Nico Ortega

Intelligent Machines

The US and China aren’t in a “cold war,” so stop calling it that

In our globalized economy, the term is not only outdated, it’s harmful.

In recent months the New York Times has reported that “a cold war is being waged across the world’s most advanced industries,” that we are witnessing “the opening stages of a new economic Cold War,” and that the rise of China fuels a generalized “new Cold War.” A Wired headline last fall warned of “the AI cold war that threatens us all.”

The comparison has dramatic appeal because it conjures two giants confronting each other over which will have the greater influence. The problem is that equating today’s competition in tech with the Cold War ignores the reality of the US and China’s interdependence and encourages policymakers’ worst instincts.

So why do we keep hearing about it? Probably because the idea of a cold war is a convenient placeholder when it’s so hard to describe what’s actually happening: the unfolding of ideological and geopolitical tensions in a deeply connected and integrated technological environment.

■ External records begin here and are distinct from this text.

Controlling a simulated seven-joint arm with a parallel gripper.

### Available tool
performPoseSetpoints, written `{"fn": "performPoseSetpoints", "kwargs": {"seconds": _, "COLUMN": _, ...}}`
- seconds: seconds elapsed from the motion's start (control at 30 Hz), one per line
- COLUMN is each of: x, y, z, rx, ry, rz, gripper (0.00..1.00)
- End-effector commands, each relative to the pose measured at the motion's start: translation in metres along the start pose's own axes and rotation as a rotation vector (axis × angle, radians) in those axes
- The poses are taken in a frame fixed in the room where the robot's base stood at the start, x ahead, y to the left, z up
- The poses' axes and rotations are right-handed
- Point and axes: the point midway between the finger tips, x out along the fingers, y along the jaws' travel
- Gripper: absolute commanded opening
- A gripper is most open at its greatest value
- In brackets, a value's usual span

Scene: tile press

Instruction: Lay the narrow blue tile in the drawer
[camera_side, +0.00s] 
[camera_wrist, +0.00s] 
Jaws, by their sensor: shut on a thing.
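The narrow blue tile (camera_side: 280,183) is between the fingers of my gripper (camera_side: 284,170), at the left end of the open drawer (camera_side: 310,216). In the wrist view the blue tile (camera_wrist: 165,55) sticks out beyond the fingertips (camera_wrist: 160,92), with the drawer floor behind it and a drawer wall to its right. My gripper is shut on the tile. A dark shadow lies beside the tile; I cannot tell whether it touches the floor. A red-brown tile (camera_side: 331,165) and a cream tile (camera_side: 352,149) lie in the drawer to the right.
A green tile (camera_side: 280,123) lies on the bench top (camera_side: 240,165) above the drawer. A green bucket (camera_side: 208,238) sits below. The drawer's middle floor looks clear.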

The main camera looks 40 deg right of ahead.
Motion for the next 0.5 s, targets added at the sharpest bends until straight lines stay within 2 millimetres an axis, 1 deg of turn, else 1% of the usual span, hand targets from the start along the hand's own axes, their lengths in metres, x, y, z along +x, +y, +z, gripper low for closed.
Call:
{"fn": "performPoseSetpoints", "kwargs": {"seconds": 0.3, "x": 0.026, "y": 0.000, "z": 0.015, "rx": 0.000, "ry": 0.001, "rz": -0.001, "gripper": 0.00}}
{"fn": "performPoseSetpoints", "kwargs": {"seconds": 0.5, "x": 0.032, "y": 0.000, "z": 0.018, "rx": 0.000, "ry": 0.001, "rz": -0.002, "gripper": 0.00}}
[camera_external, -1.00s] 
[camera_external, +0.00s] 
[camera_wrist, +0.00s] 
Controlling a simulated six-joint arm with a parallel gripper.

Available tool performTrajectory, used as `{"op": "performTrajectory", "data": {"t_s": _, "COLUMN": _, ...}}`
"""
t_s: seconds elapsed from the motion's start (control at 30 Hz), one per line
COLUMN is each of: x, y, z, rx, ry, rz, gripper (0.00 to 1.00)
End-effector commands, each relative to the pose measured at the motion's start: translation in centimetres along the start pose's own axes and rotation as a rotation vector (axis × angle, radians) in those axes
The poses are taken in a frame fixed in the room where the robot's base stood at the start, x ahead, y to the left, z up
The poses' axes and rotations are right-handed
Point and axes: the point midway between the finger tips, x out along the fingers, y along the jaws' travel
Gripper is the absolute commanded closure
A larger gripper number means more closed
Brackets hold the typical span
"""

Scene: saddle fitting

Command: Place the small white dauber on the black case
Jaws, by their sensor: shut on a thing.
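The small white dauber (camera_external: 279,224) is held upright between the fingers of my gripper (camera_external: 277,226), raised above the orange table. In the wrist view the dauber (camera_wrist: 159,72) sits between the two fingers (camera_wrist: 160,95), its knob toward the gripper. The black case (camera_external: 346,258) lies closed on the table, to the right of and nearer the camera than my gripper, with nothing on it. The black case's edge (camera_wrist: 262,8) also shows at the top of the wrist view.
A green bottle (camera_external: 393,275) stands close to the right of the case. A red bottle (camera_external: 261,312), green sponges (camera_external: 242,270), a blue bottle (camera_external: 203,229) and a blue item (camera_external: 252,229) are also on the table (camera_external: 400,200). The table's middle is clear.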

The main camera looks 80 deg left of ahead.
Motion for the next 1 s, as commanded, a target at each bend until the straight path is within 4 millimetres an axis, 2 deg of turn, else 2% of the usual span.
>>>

Unlike the US and USSR, in which science and technology developed on largely independent tracks, the US and China are part of a globally intertwined ecosystem. As an example, ZTE, the Chinese maker of network equipment and smartphones, was nearly shut down last year by a US threat to cut it off from American semiconductors. Apple’s devices, meanwhile, rely heavily on components and assembly in China, and the company makes one fifth of its revenue there. It would have huge problems if China were to cut it off from either its suppliers or its customers in retaliation for US tariffs.

Companies and innovators in both countries would suffer if international research, development, and manufacturing were to shut down. Meanwhile, even if the US and China cut off trade with each other, both countries would still have to worry about security risks from components, since risks along the supply chain exist everywhere.

In coming years both the US and China will face dilemmas about how to secure supply chains in an interconnected world. They’ll both have privacy challenges. They’ll both have to figure out how to regulate the proliferating uses of artificial intelligence. And along with every other country in the world, they’ll have to deal with the risks of climate change.

But the cold war theme isn’t just wrong; it’s harmful. It assumes an existential struggle between competing blocs. It encourages political decision-makers to turn to bygone strategic concepts designed to fit the post–World War II era. It makes people on one side more hostile toward people on the other.

The analogy does at least provide an example of an outcome to avoid: a costly, destructive standoff between societies closed off from one another. There is real friction between the two countries, from different systems of government to military tensions over disputed territories to conflicts over intellectual property. We shouldn’t stop being vigilant. But we can’t stop being pragmatic, either.